It has emerged that it took a record 24-hour for Ghana’s Public Procurement Authority [PPA] to grant a sole-sourcing approval contract for the 116 public buses that were controversially rebranded by Smarttys at the cost of GHS3.6 million.
Documents covering the deal which were released to Occupy Ghana per a court order, showed the Ministry of Transport on July 28, 2015 applied to the Authority to sole-source the highly criticised contract to Smarttys, and within 24 hours, approval was given in a letter signed by its Chief Executive, Samuel Sallas-Mensah.
The approval letter dated July 29,2015 stated: “after a thorough consideration of your request and the urgency attached, approval is hereby granted Ministry of Transport in accordance with Section 40(1) (b) of Act 663, to sole- source Messrs Smarttys Management and Productions Ltd to rebrand 116 buses at a total estimated cost of GHC3,649,044.75”
But this has raised eyebrows with private legal practitioner, Ace Anan Ankomah questioning the “thorough” work the Authority claim to have done on the said contract before granting the approval for the contract to be sole-sourced.
“Had the PPA merely asked to inspect the buses, it would have discovered that the Ministry was lying and that the branding had been concluded, illegally,” he stated in a Facebook post, adding “Subsequent events have shown that the PPA, at best, did shoddy or no work; or at worst, was complicit it the plot to engage in a corrupt practice”
He wondered why the Authority with all its procurement specialists, could not conduct a market search to determine that the contract sum it approved was “grossly inflated” and “illegally” but rather State Attorneys were the ones to arrive at that conclusion.
“As if this let down of the people of Ghana was not enough, the PPA claimed, nay, BOASTED in its 24-hour miraculous turnaround letter, that its work on the matter (more like non-work) had been “THOROUGH.” That’s the most painful part
Mr. Ankomah said although the size and length of a contract does not necessarily matter, it was scandalous and insulting to Ghanaians that the entire Smartty’s contract was just a single page, with the rest of the pages being signatures and “useless documents” just to pad the contract up.
He described the highly criticised contract as “sweetheart transaction,” which he suggested received an endorsement from the presidency.
“Yes, almost $1m of your money was being frittered away in an illegal sweetheart transaction with the yet-undenied endorsement of the Office of the President (the same Office of the President that ordered the investigation and does not have the courage, spine or testicular fortitude to publish the AG’s report), and they didn’t even bother to get a first-year lawyer to write a half-decent contract,” he stated.

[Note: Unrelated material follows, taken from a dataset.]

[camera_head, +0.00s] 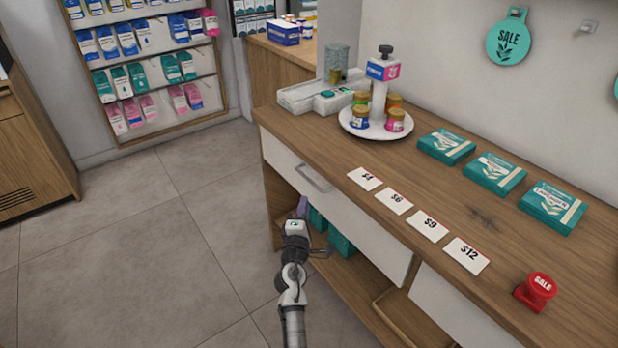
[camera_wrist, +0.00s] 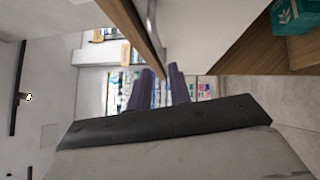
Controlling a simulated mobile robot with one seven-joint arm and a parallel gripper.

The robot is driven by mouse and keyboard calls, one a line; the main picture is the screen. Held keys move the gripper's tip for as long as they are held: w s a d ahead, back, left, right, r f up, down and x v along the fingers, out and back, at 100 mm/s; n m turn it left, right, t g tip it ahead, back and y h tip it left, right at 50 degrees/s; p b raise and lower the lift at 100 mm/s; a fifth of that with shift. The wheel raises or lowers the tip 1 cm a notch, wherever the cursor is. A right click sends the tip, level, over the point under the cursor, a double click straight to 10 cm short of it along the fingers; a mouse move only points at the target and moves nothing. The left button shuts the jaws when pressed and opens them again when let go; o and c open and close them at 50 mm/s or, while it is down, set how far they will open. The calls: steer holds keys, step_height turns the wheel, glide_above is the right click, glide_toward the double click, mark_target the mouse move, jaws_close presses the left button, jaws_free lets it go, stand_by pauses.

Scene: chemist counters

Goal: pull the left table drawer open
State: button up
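The left table drawer (camera_head: 350,222) has a white front under the wooden counter, and it looks closed. Its grey bar handle (camera_head: 315,179) is near the front's upper left; the handle also shows at the top of the wrist view (camera_wrist: 152,18). My gripper (camera_head: 303,205) is in front of the drawer, low and just below the handle, apart from it. In the wrist view its two dark purple fingers (camera_wrist: 160,85) stand apart with nothing between them. The drawer front (camera_wrist: 205,30) and the counter's wooden edge lie ahead of the fingers. The fingertips are small in the head view.
A second white drawer (camera_head: 455,312) is to the right. An open shelf lies below. The floor at left is clear.

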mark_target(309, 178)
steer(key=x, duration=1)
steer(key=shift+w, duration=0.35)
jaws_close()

It emerged December last year that the government spent an outrageous GHC3, 649, 004 from the Ghana oil funds to re-branding the 116 Metro Mass Rapid Transit buses; something that attracted hue and cry.
The Chief of Staf, Julius Debrah consequently directed the Attorney General “to review the contract and associated payment(s)”, following public backlash.
A letter dated December 17, 2015 gave the Attorney General, Marrieta Brew Appiah-Oppong, up to December 21, 2015 to submit its findings.
In her report the AG, Mrs. Appiah-Opong found that there were no cost comparisons to what was submitted by the private company, Smartty’s Management, because of the method of procurement and the procedures used.
A statement issued by Mr Debrah said “the procurement method did not also ensure value for money,” and consequently directed the AG to retrieve the GHC1.9 million being what the statement described as “excess payment made for the service rendered”.
“Independent consultations made by the Attorney General with some leading motor firms in the country confirmed that the contract would have been executed at a cheaper cost if other bids were considered and price comparisons made,” the statement said.
Meanwhile, the backlash from the public forced Transport Minister, Dzifa Attivor to resign her ministerial portfolio, and thanked the NDC government for “for the opportunity offered her to serve, first as Deputy Minister of Transport under the late President JEA Mils, and later as the substantive Minister”.